Set exercise —
Scan the data below and pick out the lines containing the word "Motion".
--- Start of Dataset excerpt ---
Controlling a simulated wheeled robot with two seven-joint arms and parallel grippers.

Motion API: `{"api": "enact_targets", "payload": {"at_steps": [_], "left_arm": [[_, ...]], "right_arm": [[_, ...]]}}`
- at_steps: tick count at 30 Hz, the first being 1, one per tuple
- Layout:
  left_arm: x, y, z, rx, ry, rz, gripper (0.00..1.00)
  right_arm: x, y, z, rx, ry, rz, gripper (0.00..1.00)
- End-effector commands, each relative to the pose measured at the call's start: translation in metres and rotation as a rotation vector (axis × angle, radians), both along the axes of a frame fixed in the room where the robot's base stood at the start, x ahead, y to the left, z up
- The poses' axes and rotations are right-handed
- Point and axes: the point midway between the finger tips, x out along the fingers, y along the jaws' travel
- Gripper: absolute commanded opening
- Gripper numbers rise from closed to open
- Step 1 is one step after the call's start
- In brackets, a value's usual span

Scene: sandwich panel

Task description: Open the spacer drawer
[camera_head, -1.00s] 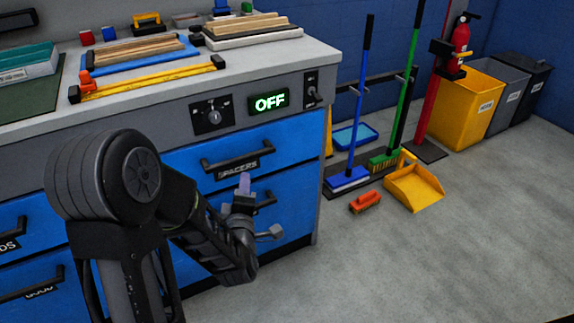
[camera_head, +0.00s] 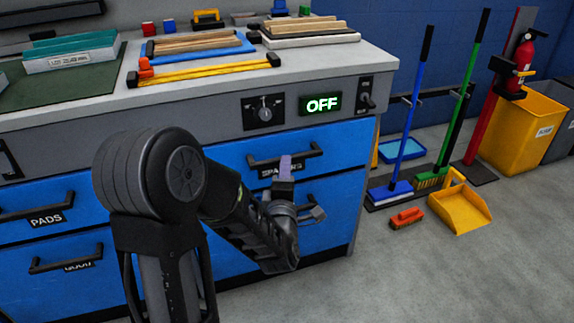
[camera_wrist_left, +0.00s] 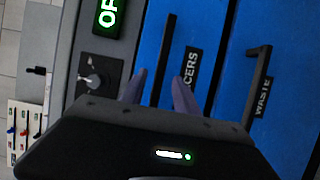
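The spacer drawer (camera_head: 345,142) is the blue upper drawer under the OFF display. It looks shut, and its label is partly covered by my finger in the head view. Its black bar handle (camera_head: 308,154) runs across the front. My left gripper (camera_head: 286,167) is at this handle with its purple-grey fingers pointing at the drawer front. In the left wrist view the fingers (camera_wrist_left: 158,85) are apart, one on each side of the handle bar (camera_wrist_left: 166,62). I cannot tell whether they touch it. My right gripper is in neither view.
A drawer labelled WASTE (camera_wrist_left: 238,62) with its own handle sits just below. A knob panel (camera_head: 264,112) and the OFF display (camera_head: 321,104) are above. Wood strips and yellow bars lie on the worktop. An orange brush (camera_head: 407,218) and yellow dustpan (camera_head: 460,208) lie on the floor to the right.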

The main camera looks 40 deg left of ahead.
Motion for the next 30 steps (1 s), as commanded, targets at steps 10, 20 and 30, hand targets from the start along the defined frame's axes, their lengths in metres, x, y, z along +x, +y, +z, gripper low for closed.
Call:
--- End of Dataset excerpt ---
Exercise result —
Motion API: `{"api": "enact_targets", "payload": {"at_steps": [_], "left_arm": [[_, ...]], "right_arm": [[_, ...]]}}`
Motion for the next 30 steps (1 s), as commanded, targets at steps 10, 20 and 30, hand targets from the start along the defined frame's axes, their lengths in metres, x, y, z along +x, +y, +z, gripper low for closed.

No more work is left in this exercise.